Re: [PATCH v2 1/5] rlimit: Fix RLIMIT_NPROC enforcement failure caused by capability calls in set_user

From: Solar Designer
Date: Wed Feb 16 2022 - 12:42:37 EST


On Wed, Feb 16, 2022 at 09:58:28AM -0600, Eric W. Biederman wrote:
> Solar Designer <solar@xxxxxxxxxxxx> wrote:
> > I'm not aware of anyone actually running into this issue and reporting
> > it. The systems that I personally know use suexec along with rlimits
> > still run older/distro kernels, so would not yet be affected.
> >
> > So my mention was based on my understanding of how suexec works, and
> > code review. Specifically, Apache httpd has the setting RLimitNPROC,
> > which makes it set RLIMIT_NPROC:
> >
> > https://httpd.apache.org/docs/2.4/mod/core.html#rlimitnproc
> >
> > The above documentation for it includes:
> >
> > "This applies to processes forked from Apache httpd children servicing
> > requests, not the Apache httpd children themselves. This includes CGI
> > scripts and SSI exec commands, but not any processes forked from the
> > Apache httpd parent, such as piped logs."
> >
> > In code, there are:
> >
> > ./modules/generators/mod_cgid.c: ( (cgid_req.limits.limit_nproc_set) && ((rc = apr_procattr_limit_set(procattr, APR_LIMIT_NPROC,
> > ./modules/generators/mod_cgi.c: ((rc = apr_procattr_limit_set(procattr, APR_LIMIT_NPROC,
> > ./modules/filters/mod_ext_filter.c: rv = apr_procattr_limit_set(procattr, APR_LIMIT_NPROC, conf->limit_nproc);
> >
> > For example, in mod_cgi.c this is in run_cgi_child().
> >
> > I think this means an httpd child sets RLIMIT_NPROC shortly before it
> > execs suexec, which is a SUID root program. suexec then switches to the
> > target user and execs the CGI script.
> >
> > Before 2863643fb8b9, the setuid() in suexec would set the flag, and the
> > target user's process count would be checked against RLIMIT_NPROC on
> > execve().
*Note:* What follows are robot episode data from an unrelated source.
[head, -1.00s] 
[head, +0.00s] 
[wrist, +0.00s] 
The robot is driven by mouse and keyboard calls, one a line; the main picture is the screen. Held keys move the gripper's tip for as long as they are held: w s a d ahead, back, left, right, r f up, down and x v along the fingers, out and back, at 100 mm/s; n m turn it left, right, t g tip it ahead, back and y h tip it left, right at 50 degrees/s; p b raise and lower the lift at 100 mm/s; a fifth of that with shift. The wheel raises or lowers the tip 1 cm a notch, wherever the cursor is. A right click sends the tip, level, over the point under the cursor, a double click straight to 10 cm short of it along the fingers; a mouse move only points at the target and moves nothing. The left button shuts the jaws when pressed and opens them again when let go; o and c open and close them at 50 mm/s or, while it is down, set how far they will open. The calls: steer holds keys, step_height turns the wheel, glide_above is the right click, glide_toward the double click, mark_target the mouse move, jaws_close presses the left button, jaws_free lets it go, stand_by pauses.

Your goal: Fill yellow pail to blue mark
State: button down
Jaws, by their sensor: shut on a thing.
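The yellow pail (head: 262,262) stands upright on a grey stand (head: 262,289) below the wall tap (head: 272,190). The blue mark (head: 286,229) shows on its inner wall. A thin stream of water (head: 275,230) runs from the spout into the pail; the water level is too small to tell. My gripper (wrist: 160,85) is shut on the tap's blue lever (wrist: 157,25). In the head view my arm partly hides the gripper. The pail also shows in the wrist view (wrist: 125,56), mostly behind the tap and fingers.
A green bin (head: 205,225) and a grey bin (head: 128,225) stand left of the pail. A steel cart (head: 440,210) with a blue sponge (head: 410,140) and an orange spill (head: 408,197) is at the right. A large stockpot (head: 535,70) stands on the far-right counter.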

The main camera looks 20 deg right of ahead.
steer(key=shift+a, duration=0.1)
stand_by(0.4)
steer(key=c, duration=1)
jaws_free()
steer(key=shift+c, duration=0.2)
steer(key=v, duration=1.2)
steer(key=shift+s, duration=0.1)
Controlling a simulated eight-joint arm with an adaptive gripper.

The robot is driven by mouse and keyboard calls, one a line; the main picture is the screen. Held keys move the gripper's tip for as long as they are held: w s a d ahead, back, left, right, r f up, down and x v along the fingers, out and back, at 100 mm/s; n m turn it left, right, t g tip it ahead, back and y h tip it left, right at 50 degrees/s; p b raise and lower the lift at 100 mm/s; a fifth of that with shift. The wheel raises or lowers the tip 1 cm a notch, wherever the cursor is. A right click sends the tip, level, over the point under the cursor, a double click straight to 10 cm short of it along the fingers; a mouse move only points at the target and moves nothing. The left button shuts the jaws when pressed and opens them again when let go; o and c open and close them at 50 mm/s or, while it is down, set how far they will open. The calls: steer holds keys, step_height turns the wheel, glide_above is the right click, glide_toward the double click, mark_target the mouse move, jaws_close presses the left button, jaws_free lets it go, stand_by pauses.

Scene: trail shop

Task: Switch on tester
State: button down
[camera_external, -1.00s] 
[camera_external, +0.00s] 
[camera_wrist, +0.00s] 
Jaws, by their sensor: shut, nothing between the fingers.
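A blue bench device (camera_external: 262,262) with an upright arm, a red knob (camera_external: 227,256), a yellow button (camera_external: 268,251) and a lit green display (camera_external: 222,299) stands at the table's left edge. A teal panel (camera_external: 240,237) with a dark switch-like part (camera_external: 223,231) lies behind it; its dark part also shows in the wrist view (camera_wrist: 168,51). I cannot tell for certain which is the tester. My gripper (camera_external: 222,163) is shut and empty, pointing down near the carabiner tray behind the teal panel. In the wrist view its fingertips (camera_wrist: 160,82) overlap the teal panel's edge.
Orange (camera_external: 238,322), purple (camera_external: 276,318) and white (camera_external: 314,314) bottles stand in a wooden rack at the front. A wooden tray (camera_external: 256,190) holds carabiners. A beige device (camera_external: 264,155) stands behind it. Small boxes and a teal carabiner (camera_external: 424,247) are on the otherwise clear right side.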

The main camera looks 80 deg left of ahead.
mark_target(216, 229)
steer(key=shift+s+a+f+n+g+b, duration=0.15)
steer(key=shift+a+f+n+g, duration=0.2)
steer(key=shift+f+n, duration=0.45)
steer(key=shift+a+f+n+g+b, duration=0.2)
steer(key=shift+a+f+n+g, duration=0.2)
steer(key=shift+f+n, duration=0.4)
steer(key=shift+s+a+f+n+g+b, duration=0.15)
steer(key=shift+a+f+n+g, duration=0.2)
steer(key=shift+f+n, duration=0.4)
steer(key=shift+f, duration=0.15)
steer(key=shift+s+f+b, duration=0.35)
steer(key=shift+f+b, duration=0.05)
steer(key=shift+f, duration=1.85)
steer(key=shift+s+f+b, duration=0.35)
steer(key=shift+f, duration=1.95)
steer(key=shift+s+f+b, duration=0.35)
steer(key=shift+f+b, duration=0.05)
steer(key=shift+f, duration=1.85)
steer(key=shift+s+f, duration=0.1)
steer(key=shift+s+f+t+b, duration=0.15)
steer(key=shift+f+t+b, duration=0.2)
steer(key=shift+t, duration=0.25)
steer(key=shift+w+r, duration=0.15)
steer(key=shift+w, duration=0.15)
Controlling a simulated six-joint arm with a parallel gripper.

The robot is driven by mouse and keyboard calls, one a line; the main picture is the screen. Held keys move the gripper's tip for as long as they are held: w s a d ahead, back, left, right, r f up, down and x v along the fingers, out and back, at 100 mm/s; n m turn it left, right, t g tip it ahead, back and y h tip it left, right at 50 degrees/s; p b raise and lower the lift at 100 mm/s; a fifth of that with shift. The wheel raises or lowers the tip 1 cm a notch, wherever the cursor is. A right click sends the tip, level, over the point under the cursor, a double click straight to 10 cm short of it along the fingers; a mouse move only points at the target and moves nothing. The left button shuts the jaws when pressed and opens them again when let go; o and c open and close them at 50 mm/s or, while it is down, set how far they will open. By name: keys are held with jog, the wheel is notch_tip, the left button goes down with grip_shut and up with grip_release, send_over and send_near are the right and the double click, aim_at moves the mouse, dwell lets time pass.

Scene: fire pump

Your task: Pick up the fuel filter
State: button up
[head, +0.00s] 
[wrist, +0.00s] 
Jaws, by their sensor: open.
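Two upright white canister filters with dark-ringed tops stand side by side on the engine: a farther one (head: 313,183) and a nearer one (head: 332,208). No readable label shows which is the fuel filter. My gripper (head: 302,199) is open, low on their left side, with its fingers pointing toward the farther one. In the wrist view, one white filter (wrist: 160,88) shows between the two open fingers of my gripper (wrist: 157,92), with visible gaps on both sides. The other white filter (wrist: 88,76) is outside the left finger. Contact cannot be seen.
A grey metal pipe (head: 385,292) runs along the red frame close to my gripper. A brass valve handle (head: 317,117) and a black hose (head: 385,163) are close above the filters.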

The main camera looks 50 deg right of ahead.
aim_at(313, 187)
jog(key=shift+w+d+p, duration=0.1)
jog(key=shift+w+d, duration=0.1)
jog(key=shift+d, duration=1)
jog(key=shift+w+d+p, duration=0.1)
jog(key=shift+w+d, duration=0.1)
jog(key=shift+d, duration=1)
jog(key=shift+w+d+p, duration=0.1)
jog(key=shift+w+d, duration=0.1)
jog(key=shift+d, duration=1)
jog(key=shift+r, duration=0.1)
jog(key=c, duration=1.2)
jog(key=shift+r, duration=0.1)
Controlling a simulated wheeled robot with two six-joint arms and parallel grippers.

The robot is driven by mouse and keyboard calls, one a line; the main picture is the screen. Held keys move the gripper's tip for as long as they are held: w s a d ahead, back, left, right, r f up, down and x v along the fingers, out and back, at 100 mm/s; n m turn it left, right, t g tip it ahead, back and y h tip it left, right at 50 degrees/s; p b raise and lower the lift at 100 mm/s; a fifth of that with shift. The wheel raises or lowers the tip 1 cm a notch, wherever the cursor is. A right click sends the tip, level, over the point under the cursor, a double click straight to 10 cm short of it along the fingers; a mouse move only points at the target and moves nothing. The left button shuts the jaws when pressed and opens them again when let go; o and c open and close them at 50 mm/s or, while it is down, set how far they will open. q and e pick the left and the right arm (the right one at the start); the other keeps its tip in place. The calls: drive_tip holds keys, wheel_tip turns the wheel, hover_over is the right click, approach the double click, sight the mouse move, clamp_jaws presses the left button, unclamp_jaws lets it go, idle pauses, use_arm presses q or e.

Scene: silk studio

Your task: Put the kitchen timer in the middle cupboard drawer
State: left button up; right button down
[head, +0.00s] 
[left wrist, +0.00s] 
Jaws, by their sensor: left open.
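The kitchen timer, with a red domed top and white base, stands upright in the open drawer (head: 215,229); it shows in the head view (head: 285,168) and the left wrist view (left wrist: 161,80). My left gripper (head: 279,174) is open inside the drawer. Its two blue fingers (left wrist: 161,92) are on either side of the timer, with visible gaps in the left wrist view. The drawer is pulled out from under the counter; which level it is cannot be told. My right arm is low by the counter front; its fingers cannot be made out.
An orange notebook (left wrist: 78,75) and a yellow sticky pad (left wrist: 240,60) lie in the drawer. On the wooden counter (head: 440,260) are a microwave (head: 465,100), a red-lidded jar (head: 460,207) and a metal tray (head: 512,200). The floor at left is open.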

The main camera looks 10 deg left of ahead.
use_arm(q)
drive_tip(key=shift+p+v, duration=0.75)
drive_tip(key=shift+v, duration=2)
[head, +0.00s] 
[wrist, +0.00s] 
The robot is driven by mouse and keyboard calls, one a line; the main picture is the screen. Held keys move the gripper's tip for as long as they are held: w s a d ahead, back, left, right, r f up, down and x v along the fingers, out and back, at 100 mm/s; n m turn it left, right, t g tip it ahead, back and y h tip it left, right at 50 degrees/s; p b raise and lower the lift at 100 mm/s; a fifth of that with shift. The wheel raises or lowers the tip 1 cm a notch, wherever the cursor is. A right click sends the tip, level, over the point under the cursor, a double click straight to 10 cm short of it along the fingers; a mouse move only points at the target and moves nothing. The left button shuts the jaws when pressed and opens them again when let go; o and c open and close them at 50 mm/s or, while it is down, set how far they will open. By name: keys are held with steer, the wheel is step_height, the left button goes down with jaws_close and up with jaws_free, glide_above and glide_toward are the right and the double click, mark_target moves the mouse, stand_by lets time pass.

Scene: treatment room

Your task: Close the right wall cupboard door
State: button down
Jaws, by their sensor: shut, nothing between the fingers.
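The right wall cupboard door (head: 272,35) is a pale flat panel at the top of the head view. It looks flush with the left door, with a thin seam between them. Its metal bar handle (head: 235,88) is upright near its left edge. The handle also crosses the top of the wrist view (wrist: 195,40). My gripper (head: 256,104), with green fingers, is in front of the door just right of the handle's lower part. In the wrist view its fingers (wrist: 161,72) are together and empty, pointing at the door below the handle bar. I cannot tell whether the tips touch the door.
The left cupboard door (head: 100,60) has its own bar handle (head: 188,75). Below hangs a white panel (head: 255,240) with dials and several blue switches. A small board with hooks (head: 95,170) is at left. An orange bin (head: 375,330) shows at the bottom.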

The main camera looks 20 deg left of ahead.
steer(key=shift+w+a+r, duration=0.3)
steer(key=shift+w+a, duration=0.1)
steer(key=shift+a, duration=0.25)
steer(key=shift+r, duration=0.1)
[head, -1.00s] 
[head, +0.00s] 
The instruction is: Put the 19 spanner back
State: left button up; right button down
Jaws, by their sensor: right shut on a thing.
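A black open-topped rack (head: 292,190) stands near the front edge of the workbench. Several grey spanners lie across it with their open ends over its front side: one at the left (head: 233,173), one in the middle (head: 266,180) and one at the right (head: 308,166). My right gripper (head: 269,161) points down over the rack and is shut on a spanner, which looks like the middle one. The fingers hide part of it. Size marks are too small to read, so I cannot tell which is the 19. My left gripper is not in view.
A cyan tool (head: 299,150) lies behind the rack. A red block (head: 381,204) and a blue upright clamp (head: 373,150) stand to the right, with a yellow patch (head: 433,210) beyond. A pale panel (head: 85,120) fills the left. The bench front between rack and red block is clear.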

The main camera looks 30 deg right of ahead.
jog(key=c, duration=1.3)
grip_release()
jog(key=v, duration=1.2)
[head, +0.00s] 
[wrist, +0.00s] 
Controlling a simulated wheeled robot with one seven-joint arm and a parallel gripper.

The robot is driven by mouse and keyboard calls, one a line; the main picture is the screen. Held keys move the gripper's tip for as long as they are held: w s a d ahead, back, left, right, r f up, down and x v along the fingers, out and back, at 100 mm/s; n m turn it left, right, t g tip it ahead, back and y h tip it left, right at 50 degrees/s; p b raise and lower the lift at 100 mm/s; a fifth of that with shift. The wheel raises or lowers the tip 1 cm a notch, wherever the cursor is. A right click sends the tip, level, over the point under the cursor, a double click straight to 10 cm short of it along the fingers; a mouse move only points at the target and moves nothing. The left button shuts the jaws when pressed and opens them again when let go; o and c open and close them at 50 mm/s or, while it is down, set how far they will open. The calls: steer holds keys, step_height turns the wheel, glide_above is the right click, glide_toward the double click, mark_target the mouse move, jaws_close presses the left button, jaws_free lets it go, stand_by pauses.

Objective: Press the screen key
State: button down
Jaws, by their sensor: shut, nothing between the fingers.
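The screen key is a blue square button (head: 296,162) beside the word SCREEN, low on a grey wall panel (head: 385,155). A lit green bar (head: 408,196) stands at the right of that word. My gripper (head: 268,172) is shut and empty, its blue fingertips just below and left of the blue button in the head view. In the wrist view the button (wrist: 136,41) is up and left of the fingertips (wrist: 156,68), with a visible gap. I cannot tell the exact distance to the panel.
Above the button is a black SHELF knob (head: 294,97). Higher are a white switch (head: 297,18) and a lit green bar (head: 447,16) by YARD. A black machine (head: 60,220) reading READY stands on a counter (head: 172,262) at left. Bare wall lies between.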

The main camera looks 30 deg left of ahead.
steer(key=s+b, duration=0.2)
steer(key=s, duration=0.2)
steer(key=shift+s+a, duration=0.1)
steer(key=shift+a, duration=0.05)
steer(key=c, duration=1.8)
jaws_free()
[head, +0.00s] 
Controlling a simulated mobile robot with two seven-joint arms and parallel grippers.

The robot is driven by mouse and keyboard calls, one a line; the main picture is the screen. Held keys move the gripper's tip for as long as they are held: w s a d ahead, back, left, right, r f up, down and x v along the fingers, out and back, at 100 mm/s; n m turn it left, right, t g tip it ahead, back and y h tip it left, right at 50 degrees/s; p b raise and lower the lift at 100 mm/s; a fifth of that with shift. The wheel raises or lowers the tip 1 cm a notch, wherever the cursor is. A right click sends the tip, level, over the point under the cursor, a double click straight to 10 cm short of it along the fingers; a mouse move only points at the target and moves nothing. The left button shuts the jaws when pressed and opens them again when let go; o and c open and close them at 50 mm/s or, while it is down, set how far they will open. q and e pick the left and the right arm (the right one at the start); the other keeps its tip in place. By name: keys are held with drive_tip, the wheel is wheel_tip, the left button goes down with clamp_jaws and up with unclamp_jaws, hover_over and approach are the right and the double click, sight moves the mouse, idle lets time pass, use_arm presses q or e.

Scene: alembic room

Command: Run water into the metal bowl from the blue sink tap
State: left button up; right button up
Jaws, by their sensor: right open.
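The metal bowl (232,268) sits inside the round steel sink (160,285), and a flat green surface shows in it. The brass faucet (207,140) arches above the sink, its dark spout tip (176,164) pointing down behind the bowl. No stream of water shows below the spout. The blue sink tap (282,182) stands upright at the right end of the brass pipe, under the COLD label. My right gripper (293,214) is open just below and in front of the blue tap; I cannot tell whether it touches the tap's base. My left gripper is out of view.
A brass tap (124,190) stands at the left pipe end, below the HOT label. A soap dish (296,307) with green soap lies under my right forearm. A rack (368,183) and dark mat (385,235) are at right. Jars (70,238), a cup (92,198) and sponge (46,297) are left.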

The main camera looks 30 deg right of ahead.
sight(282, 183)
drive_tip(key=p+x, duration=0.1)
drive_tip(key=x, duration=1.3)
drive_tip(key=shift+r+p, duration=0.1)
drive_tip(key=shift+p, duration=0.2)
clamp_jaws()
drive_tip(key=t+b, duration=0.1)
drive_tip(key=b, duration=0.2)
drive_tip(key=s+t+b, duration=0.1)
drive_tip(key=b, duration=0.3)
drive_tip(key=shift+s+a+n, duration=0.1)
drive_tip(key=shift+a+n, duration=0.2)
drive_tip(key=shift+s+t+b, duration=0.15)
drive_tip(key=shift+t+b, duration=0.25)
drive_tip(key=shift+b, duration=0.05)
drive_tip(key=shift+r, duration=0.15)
After 2863643fb8b9, the setuid() in suexec wouldn't set the
> > flag because setuid() is (naturally) called when the process is still
> > running as root (thus, has those limits bypass capabilities), and
> > accordingly execve() would not check the target user's process count
> > against RLIMIT_NPROC.
>
> In commit 2863643fb8b9 ("set_user: add capability check when
> rlimit(RLIMIT_NPROC) exceeds") capable calls were added to set_user to
> make it more consistent with fork. Unfortunately because of call site
> differences those capables calls were checking the credentials of the

s/capables/capable/

> user before set*id() instead of after set*id().
>
> This breaks enforcement of RLIMIT_NPROC for applications that set the
> rlimit and then call set*id() while holding a full set of
> capabilities. The capabilities are only changed in the new credential
> in security_task_fix_setuid().
>
> The code in apache suexec appears to follow this pattern.
>
> Commit 909cc4ae86f3 ("[PATCH] Fix two bugs with process limits
> (RLIMIT_NPROC)") where this check was added describes the targes of this
> capability check as:
>
> 2/ When a root-owned process (e.g. cgiwrap) sets up process limits and then
> calls setuid, the setuid should fail if the user would then be running
> more than rlim_cur[RLIMIT_NPROC] processes, but it doesn't. This patch
> adds an appropriate test. With this patch, and per-user process limit
> imposed in cgiwrap really works.
>
> So the original use case also of this check also appears to match the broken
> pattern.

Duplicate "also" - drop one.

> Restore the enforcement of RLIMIT_NPROC by removing the bad capable
> checks added in set_user. This unfortunately restores the
> inconsistencies state the code has been in for the last 11 years, but

s/inconsistencies/inconsistent/

> dealing with the inconsistencies looks like a larger problem.
>
> Cc: stable@xxxxxxxxxxxxxxx
> Link: https://lore.kernel.org/all/20210907213042.GA22626@xxxxxxxxxxxx/
> Link: https://lkml.kernel.org/r/20220212221412.GA29214@xxxxxxxxxxxx
> Fixes: 2863643fb8b9 ("set_user: add capability check when rlimit(RLIMIT_NPROC) exceeds")
> History-Tree: https://git.kernel.org/pub/scm/linux/kernel/git/tglx/history.git
> Signed-off-by: "Eric W. Biederman" <ebiederm@xxxxxxxxxxxx>
> ---
> kernel/sys.c | 3 +--
> 1 file changed, 1 insertion(+), 2 deletions(-)
>
> diff --git a/kernel/sys.c b/kernel/sys.c
> index ecc4cf019242..8dd938a3d2bf 100644
> --- a/kernel/sys.c
> +++ b/kernel/sys.c
> @@ -480,8 +480,7 @@ static int set_user(struct cred *new)
> * failure to the execve() stage.
> */
> if (is_ucounts_overlimit(new->ucounts, UCOUNT_RLIMIT_NPROC, rlimit(RLIMIT_NPROC)) &&
> - new_user != INIT_USER &&
> - !capable(CAP_SYS_RESOURCE) && !capable(CAP_SYS_ADMIN))
> + new_user != INIT_USER)
> current->flags |= PF_NPROC_EXCEEDED;
> else
> current->flags &= ~PF_NPROC_EXCEEDED;

Reviewed-by: Solar Designer <solar@xxxxxxxxxxxx>

Alexander